## STORED DATA

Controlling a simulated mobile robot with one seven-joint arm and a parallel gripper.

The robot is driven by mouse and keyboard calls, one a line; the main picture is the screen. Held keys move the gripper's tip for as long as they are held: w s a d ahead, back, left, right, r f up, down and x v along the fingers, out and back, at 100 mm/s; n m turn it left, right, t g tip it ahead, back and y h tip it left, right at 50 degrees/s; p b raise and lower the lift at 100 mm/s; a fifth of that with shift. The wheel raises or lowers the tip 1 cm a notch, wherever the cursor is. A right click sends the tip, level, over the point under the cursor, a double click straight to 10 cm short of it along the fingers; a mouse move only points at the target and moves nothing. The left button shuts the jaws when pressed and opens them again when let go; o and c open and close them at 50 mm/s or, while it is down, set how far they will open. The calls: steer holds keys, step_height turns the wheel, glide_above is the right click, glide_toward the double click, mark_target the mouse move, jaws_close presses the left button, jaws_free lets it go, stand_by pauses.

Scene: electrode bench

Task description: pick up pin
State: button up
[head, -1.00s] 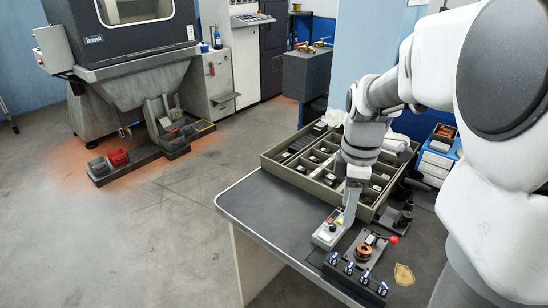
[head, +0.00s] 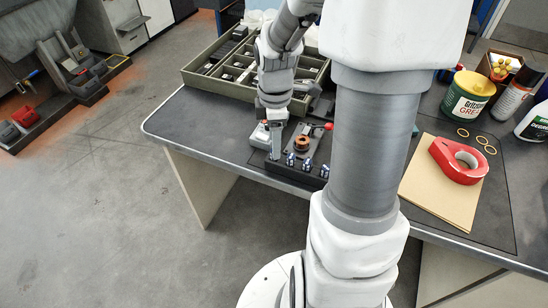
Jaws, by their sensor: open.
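A black rack (head: 284,175) lies along the bench's front edge in the head view. Small upright pieces with blue and pale tops stand in it; they look like pins, and one pin (head: 307,165) shows clearly near the middle. My gripper (head: 276,155) points down at the rack's left end, with its fingers in line with the row. It is open, seen nearly edge-on, and the gap between its fingers is hard to see. It covers the rack's left end, so a pin there is hidden, and I cannot tell whether the fingers touch one.
A fixture with a copper coil (head: 302,143) and a red-knobbed lever stands just behind the rack. A divided tray (head: 205,83) lies behind. A red tape dispenser (head: 452,170) and cans are at right.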

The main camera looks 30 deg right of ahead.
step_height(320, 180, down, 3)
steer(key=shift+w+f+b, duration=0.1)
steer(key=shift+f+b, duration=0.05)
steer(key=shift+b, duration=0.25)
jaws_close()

## WHAT THE EXERCISE ASKS
Reproduce the full material exactly, excluding the pictures.

## FULL OUTPUT
Controlling a simulated mobile robot with one seven-joint arm and a parallel gripper.

The robot is driven by mouse and keyboard calls, one a line; the main picture is the screen. Held keys move the gripper's tip for as long as they are held: w s a d ahead, back, left, right, r f up, down and x v along the fingers, out and back, at 100 mm/s; n m turn it left, right, t g tip it ahead, back and y h tip it left, right at 50 degrees/s; p b raise and lower the lift at 100 mm/s; a fifth of that with shift. The wheel raises or lowers the tip 1 cm a notch, wherever the cursor is. A right click sends the tip, level, over the point under the cursor, a double click straight to 10 cm short of it along the fingers; a mouse move only points at the target and moves nothing. The left button shuts the jaws when pressed and opens them again when let go; o and c open and close them at 50 mm/s or, while it is down, set how far they will open. The calls: steer holds keys, step_height turns the wheel, glide_above is the right click, glide_toward the double click, mark_target the mouse move, jaws_close presses the left button, jaws_free lets it go, stand_by pauses.

Scene: electrode bench

Task description: pick up pin
State: button up
[head, -1.00s] 
[head, +0.00s] 
Jaws, by their sensor: open.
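A black rack (head: 284,175) lies along the bench's front edge in the head view. Small upright pieces with blue and pale tops stand in it; they look like pins, and one pin (head: 307,165) shows clearly near the middle. My gripper (head: 276,155) points down at the rack's left end, with its fingers in line with the row. It is open, seen nearly edge-on, and the gap between its fingers is hard to see. It covers the rack's left end, so a pin there is hidden, and I cannot tell whether the fingers touch one.
A fixture with a copper coil (head: 302,143) and a red-knobbed lever stands just behind the rack. A divided tray (head: 205,83) lies behind. A red tape dispenser (head: 452,170) and cans are at right.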

The main camera looks 30 deg right of ahead.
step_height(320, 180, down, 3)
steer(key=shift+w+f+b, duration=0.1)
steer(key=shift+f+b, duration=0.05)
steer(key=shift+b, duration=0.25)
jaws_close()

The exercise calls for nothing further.